After strong campaigns, protests, and players speaking up, Wimbledon has finally relaxed its famously strict dress code by allowing female players to wear dark-coloured undershorts if they want to while playing.
The new amendment has come into effect after many players had spoken up about the anxiety of playing tennis while worrying about bleeding through their white skirts when they’re menstruating. Now, the tournament and its organisers have announced that female players can choose to wear darker undershorts beneath their skirts or shorts if they want.
“It is our hope that this rule adjustment will help players focus purely on their performance by relieving a potential source of anxiety,” said Sally Bolton, chief executive of the All England Club.
Wimbledon is the only Grand Slam that has a rigid dress code.
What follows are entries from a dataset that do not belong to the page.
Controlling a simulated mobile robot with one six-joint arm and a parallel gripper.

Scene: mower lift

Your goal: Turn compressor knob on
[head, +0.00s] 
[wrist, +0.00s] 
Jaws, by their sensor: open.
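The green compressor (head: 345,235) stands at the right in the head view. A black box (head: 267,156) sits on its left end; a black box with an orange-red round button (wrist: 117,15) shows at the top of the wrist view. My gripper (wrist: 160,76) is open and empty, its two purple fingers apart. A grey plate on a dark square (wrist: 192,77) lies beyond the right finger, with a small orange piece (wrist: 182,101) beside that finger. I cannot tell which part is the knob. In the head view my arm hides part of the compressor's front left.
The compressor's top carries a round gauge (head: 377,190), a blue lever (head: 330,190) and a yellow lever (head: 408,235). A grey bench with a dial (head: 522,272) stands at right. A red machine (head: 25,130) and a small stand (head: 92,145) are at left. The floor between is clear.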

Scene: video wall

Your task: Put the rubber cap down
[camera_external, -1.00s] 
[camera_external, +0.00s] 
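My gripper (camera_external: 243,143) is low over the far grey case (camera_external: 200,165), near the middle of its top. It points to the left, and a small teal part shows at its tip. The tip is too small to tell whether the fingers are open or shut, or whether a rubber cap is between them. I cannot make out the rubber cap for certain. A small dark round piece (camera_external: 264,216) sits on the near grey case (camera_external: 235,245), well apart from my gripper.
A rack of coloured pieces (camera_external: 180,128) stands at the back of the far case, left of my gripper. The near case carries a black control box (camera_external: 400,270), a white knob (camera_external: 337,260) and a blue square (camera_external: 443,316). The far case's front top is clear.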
Before the exception was added, the rules stated that the players would wear only white ensembles, clarifying explicitly that white does not mean cream or off-white. However, a single trim of colour around the neckline and the cuff of sleeves was allowed, provided it was no wider than one centimetre.
This July’s Wimbledon saw protestors wearing red undershorts underneath white skirts. The protestors arrived at the tournament holding signs that had messages, including “About bloody time”, and “Address the dress code”.
Many athletes have also spoken up about the issue, like former Puerto Rican player Monica Puig. She took to Twitter to talk about how the mental stress about periods can affect their performances too.
Definitely something that affects female athletes! Finally bringing it to everyone’s attention! Not to mention the mental stress of having to wear all white at Wimbledon and praying not to have your period during those two weeks. https://t.co/PzyHnPlSJk— Monica Puig (@MonicaAce93) May 31, 2022
Australian player Daria Saville revealed that she has had to alter her period specifically because of the tournament’s strict dress codes.
Tennis legend Billie Jean King also weighed in on the issue in an interview with CNN. King revealed that even during her time, menstruating players were worried about bleeding into their tennis whites.
“We’re always checking whether we’re showing. You get tense about it because the first thing we are is entertainers, and you want whatever you wear to look immaculate, look great. We’re entertainers. We’re bringing it to the people,” said King. She also spoke about how having all the players in full white ensembles is needlessly confusing for the viewers.
The new exception will come into effect during the 136th staging of the tournament in July 2023.